I encountered this problem in the context of random walks, and I was able to find the solution inspired by this answer and also by the answers to this question I posted earlier, so I wanted to share it as an answer to my own question. I also would really appreciate if some else is able to come up with a better solution or a better explanation or mathematical formulation.
Let $S$ be the random variable defined as:
$$S = \sum_{i=1}^{n} X_i $$
Where the Random Variables $X_i$ are i.i.d. categorical distributed with outcomes $-1$, $0$ and $1$ with probabilities $p_1$, $p_2$ and $p_3$ respectively.
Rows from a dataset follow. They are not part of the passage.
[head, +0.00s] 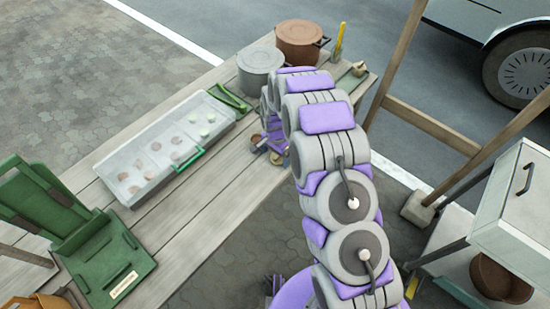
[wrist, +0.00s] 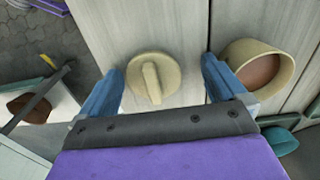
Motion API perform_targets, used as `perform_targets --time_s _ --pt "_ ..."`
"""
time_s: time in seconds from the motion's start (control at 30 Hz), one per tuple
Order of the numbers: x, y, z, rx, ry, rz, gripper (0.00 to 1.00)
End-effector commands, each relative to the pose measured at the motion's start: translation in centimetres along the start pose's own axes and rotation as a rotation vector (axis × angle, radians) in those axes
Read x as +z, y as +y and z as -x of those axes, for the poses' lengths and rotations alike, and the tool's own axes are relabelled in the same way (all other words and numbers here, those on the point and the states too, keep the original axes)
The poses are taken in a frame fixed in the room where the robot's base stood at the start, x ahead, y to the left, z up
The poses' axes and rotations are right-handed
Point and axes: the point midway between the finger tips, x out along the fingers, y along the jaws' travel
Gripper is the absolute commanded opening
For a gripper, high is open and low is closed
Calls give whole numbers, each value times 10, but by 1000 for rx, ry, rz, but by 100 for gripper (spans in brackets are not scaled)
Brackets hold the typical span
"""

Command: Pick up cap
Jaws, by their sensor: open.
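The cap (wrist: 152,82) is a round tan disc with a raised bar handle, lying flat on the wooden table (wrist: 150,25) in the wrist view. My gripper (wrist: 162,66) is open, with one blue finger on each side of the cap and the handle between them. I see a gap between the cap and the right finger; the left finger is close to the cap's edge, and I cannot tell if they touch. A tan clay mortar (wrist: 288,72) with a brown inside stands right of the right finger. In the head view my arm hides most of the gripper area.
On the table in the head view are a clear compartment box (head: 130,160), a grey pot (head: 261,84) and a brown pot (head: 300,55). A green case (head: 100,270) sits at front left. A white cabinet (head: 515,210) stands at right. Table planks between box and arm are clear.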

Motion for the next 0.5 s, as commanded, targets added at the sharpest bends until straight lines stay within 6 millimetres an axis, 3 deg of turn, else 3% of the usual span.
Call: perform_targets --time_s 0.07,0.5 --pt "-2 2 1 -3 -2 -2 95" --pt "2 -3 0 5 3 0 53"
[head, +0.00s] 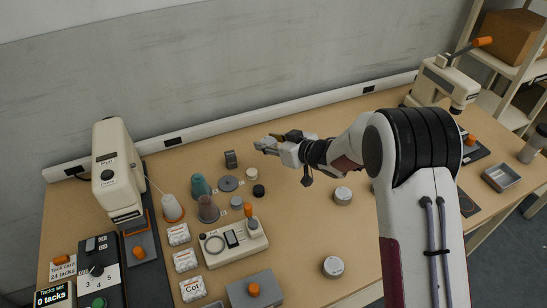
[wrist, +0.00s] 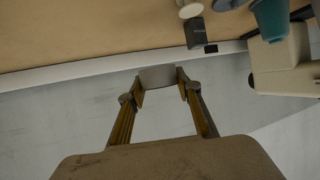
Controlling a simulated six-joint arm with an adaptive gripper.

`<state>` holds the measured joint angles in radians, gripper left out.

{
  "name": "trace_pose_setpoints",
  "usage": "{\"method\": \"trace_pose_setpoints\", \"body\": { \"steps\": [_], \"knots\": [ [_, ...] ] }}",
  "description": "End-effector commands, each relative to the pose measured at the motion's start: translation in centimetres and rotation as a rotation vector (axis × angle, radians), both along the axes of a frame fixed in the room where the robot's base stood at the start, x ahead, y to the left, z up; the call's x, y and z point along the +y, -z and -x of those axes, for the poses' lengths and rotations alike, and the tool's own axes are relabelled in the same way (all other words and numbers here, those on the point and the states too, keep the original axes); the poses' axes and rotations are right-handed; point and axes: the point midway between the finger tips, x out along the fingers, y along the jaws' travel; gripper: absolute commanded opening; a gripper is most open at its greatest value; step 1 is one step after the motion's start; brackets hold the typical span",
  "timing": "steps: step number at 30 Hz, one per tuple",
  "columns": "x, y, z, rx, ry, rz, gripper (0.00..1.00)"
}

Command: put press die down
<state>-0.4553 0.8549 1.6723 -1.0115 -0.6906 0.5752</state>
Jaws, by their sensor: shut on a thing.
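My gripper (head: 272,146) is above the far middle of the table, near the back wall. In the wrist view my gripper (wrist: 160,87) has its two fingers shut on a grey piece, which I take to be the press die (wrist: 158,75). The die sits between the fingertips, clear of the table. In the head view the die (head: 265,143) is small and partly hidden by the fingers. A hand press (head: 446,82) with an orange-tipped lever stands at the far right.
A tall cream machine (head: 117,172) stands at the left. Round tins (head: 343,195) are nearer the front. Bare table lies below my gripper.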

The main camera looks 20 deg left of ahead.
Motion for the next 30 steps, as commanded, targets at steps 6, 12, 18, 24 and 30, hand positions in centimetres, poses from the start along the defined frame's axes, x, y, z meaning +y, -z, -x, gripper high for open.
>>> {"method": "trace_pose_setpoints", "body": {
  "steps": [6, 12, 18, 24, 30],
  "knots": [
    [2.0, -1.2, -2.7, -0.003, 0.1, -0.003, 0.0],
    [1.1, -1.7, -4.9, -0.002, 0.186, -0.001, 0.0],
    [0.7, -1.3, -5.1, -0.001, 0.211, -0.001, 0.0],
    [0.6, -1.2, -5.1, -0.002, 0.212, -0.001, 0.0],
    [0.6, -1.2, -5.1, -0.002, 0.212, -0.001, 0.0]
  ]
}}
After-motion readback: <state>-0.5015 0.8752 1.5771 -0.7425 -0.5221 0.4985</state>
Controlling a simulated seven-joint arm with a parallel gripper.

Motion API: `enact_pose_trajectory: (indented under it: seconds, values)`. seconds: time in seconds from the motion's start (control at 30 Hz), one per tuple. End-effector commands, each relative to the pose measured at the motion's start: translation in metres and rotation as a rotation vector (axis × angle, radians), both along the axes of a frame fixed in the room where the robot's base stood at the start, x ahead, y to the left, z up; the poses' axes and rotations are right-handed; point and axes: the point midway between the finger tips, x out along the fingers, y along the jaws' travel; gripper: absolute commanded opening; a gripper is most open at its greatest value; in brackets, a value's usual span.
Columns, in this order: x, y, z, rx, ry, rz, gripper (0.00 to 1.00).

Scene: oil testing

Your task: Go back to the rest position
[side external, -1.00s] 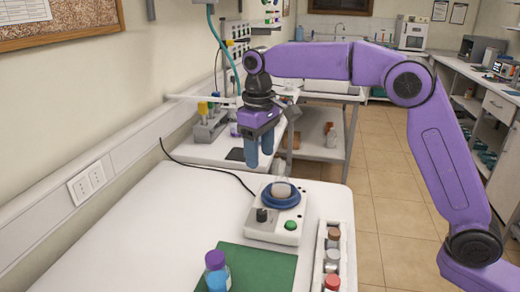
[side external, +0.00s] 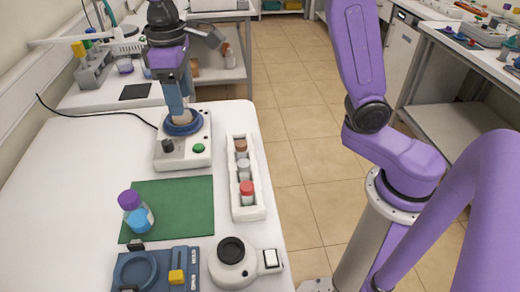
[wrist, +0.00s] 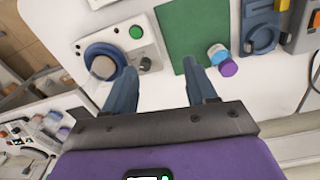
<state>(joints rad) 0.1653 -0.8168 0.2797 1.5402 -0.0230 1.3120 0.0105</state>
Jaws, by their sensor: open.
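My gripper (side external: 179,108) is purple with blue-grey fingers and points down over the stirrer in the side view. In the wrist view its fingers (wrist: 160,68) are wide apart with nothing between them. A small clear vessel with pale contents (side external: 183,119) stands on the blue round plate of the white stirrer (side external: 168,161). It also shows in the wrist view (wrist: 103,66), beside the left finger and apart from the gap between the fingers. In the side view the fingers overlap the vessel, so the height between them cannot be told.
A white rack (side external: 249,210) holds capped vials to the right. A blue device (side external: 155,270) and a white round device (side external: 230,262) stand at the front. The table's left part is clear.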

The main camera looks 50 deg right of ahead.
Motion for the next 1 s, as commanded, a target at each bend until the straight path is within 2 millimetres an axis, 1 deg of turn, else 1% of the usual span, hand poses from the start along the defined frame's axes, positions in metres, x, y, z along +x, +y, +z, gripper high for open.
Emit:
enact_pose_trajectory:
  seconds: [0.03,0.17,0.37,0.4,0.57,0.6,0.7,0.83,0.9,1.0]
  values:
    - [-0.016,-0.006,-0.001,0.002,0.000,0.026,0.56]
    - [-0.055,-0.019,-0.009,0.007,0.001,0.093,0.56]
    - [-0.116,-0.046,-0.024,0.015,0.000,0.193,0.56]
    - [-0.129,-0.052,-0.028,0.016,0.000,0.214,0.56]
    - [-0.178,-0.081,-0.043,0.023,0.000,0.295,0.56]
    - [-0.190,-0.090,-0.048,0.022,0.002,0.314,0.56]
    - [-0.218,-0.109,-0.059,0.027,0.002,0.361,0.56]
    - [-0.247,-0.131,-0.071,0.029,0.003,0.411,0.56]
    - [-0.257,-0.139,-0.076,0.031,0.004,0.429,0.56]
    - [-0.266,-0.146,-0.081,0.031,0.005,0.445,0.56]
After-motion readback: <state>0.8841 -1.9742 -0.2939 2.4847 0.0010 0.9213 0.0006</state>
Then the probability of obtaining $S=s$ can be found as the coefficient of $x^s$ in the expression $(p_1x^{-1}+p_2+p_3x)^n$. If we apply the multinomial theorem we obtain
$$ (p_1x^{-1}+p_2+p_3x)^n = \sum_{k_1+k_2+k_3=n} \binom{n}{k_1,k_2,k_3} (p_1^{k_1}p_2^{k_2}p_3^{k_3})x^{k_3-k_1}$$
where the sum goes over all combinations of non negative integers $k_1$, $k_2$ and $k_3$ such that their sum is $n$. Because we are only interested in the term with $x^s$, the indexes must also satisfy the constrain $k_3-k_1=s$, or equivalently: $$k_3 = k_1 + s$$ This, together with the condition that $k_3\ge0$, also imposes that $k_1+s\ge0$, which implies that the minimum value of $k_1$, which we can call $\check{k}_1$, can be written as
$$\check{k}_1=max(0,-s)$$
Also, replacing $k_3$ as a function of $k_1$, we have:
$$2k_1 + k_2 = n-s$$
By inspection of this equation (writing down a few examples for small values of $n-s$) is easy to see that the maximum value of $k_1$, that we can call $\hat{k}_1$, is
$$\hat{k}_1 = \left \lfloor{\frac{n-s}{2}}\right \rfloor$$
and $k_2$ is just
$$k_2 = n-s-2k_1$$
Putting everything together, we arrive to
$$ P(S=s;n,p_1,p_2,p_3) = \sum_{max(0,-s)}^{\left \lfloor{\frac{n-s}{2}}\right \rfloor} \binom{n}{k_1,\,n-s-2k_1,\,k_1+s} \,p_1^{k_1}p_2^{n-s-2k_1}p_3^{k_1+s}$$